Türk Psikologlar Derneği
Medya mensuplarına öneriler:
- TV yayın akışlarının değiştirilmesi, eğlence programları, yarışma ve dizilerin tercihen yayımlanmaması daha sağlıklı olacaktır. Bunların yerine gündeme dair doğru bilgilerin ve haberlerin ağırlığının arttırılması, bu haberlerin mutlaka travma, kayıp ve yas süreçlerine dair psikososyal bilgilendirmeler ve uzman görüşleri ile birlikte sunulması faydalı olur. TV program gündemlerinin ve konuklarının da bu duyarlılıkla yeniden belirlenmesi toplumsal yası birlikte göğüslemeye çalıştığımız şu günlerde anlamlı olacaktır.
- Kesinliği teyit edilmeyen bilgiler yayımlanmaması konusunda var olan mesleki titizlik en yüksek hassasiyet düzeyinde korunmalıdır. Zira yanlış bilgilerin yayılması da en az belirsizlik ve bilgiye erişememe kadar kaosa neden olabilir; insanların kaygı ve öfke düzeyini arttırabilir.
- Naaş fotoğrafları ve ailelerin teşhis sürecindeki görüntüleri yayımlanmamalıdır.
- Çocukların fotoğrafları hiçbir şekilde yayımlanmamalıdır.
- Haberlerin içeriğinin sunuluş biçiminde, haberi çarpıcı kılmak adına gerçekliği dramatize eden, sansasyonel ifadelerden, manşetlerden kaçınılmalıdır. Zira, facianın ve neden olduğu kayıpların etkisi insanlar için zaten travmatik boyutlarda; haberlerin dili, üslubu ve görselleri ile insanları ve özellikle de kayıp yakınlarını daha da fazla travmatize etmemeye özen göstermek önemli bir insani ve ahlaki sorumluluk.

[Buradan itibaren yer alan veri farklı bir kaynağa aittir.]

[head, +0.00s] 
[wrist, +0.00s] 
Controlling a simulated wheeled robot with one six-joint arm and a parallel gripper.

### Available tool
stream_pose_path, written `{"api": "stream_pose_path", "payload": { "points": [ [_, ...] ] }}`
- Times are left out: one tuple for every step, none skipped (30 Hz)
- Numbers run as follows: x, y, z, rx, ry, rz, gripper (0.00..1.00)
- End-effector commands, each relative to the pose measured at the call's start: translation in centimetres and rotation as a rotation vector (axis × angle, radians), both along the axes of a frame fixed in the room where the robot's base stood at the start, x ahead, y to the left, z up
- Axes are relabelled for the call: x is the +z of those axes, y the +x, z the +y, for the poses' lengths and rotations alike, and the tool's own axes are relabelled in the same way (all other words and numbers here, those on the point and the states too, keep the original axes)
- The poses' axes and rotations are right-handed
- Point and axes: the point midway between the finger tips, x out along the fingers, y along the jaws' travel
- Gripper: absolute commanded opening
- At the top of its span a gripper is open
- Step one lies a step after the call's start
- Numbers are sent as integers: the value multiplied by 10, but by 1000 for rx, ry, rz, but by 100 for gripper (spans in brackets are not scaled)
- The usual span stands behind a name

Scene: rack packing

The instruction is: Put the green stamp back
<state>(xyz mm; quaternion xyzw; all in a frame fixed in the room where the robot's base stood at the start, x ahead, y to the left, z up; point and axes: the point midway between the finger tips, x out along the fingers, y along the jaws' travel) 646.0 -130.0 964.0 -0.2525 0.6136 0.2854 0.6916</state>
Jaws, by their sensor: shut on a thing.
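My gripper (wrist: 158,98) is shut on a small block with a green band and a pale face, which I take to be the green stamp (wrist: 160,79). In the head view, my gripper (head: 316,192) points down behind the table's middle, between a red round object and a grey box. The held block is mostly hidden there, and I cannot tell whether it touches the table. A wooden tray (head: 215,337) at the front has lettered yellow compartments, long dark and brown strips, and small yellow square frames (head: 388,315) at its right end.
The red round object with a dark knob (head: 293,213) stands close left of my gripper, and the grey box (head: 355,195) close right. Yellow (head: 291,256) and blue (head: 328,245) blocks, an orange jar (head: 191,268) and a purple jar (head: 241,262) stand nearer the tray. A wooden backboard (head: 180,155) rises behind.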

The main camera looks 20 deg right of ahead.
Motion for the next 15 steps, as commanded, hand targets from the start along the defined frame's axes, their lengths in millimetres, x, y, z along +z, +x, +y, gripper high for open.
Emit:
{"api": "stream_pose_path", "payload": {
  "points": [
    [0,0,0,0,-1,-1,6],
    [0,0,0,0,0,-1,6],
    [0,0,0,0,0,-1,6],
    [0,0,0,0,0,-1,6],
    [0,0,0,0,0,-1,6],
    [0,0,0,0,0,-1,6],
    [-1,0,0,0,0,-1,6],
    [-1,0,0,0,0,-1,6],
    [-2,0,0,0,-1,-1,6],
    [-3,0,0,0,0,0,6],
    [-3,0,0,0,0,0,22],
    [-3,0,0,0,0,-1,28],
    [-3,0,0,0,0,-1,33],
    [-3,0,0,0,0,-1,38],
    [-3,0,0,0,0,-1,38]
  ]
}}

- Görevinin gereği olarak bölgede emek veren muhabirler, görevlerini yaparken kamuoyunun, yöre halkının ve kayıp yakınlarının duygusal durumlarını dikkate almalı, sordukları soruların kişiyi tekrar tekrar travmatize edebileceğini göz önünde bulundurmalıdır.

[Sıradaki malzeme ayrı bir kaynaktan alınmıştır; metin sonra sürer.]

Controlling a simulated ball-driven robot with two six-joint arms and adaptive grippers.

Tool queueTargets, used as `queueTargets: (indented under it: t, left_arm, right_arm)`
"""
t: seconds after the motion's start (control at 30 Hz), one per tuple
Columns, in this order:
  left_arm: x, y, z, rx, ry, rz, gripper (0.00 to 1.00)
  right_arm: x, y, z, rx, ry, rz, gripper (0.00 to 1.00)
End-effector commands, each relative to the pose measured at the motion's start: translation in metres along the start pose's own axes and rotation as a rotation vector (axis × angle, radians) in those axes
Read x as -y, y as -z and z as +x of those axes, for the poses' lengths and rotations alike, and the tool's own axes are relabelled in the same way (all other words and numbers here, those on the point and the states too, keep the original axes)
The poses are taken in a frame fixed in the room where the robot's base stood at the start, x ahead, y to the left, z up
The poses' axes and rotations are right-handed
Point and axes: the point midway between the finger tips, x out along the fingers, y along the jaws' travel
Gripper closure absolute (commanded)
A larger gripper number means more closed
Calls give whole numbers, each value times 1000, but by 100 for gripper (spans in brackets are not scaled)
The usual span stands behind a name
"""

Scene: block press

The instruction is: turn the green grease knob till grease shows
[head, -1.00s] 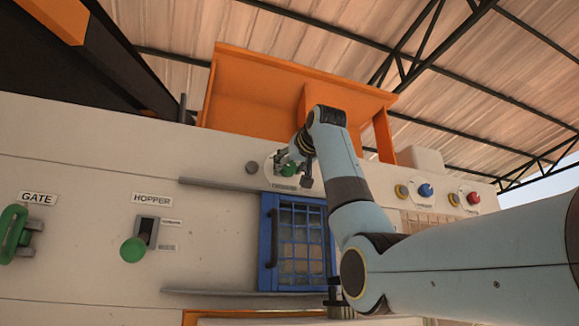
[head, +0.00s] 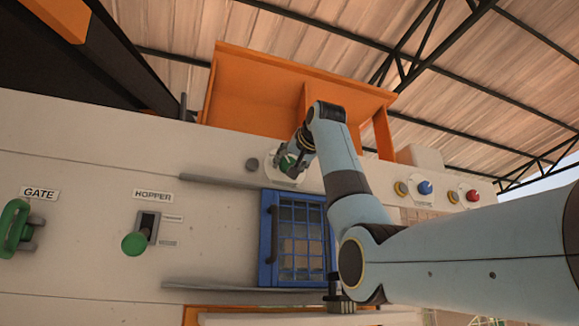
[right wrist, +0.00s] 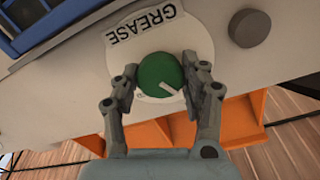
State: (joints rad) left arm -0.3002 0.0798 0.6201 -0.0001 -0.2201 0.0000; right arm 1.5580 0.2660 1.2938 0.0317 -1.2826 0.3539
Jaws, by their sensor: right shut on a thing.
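The green grease knob (right wrist: 158,74) sits on a round white plate on the machine's panel, with a label reading GREASE (right wrist: 140,22) beside it. A white pointer mark shows on the knob's face. My right gripper (right wrist: 160,88) is shut on the knob, one finger on each side, in the right wrist view. In the head view the knob (head: 287,162) is partly hidden by my right gripper (head: 290,160). I see no grease in either view. My left gripper is not in view.
A blue barred door (head: 297,240) is below the knob, between grey rails. A grey round button (head: 252,165) is left of the knob. The orange hopper (head: 255,95) rises above. Green GATE (head: 14,228) and HOPPER (head: 134,244) handles are at left, blue (head: 425,188) and red (head: 473,196) buttons at right.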

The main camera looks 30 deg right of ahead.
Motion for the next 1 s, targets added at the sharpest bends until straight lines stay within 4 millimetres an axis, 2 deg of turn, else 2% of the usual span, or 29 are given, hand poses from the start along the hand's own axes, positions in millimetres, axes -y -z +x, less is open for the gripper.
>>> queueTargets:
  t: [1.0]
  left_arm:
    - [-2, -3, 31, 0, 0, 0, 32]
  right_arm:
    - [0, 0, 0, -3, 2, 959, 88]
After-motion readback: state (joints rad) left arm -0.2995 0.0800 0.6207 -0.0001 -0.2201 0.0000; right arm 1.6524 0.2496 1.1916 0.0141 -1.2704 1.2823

Bölgede yaşayan kayıp yakını ailelere yönelik bilgilendirme
Ölüm haberi nasıl verilmeli?
Afetlerde ve böylesi facialarda, ideal ortam koşullarından söz etmek elbette mümkün değil, durum ve koşullar ne kadarına elveriyorsa onları dikkate alabilirsiniz:
- Mümkün olabiliyorsa, ölüm haberini yüz yüze ve fazla kalabalık olmayan bir ortamda, çocuğun kendini güvende hissedeceği bir yerde, tercihen evde, çevresinde tanıdığı ve güvendiği insanların olduğu bir zamanda vermeniz daha uygundur.
- Ertelemeden konuşun. Konuşurken kısa, açık, net, somut ifadeler kullanın, çocuğun yaşına ve gelişim düzeyine uygun bir dil seçin, doğanın döngüsü, bitkilerin ve hayvanların hayatlarından örnek vererek anlatmak, ölümü anlamalarına yardımcı olabilir. Birden fazla çocuğunuz varsa tercihen tüm çocuklarla aynı anda paylaşın. Sonraki ihtiyaçları yaşlarına göre değişebilir.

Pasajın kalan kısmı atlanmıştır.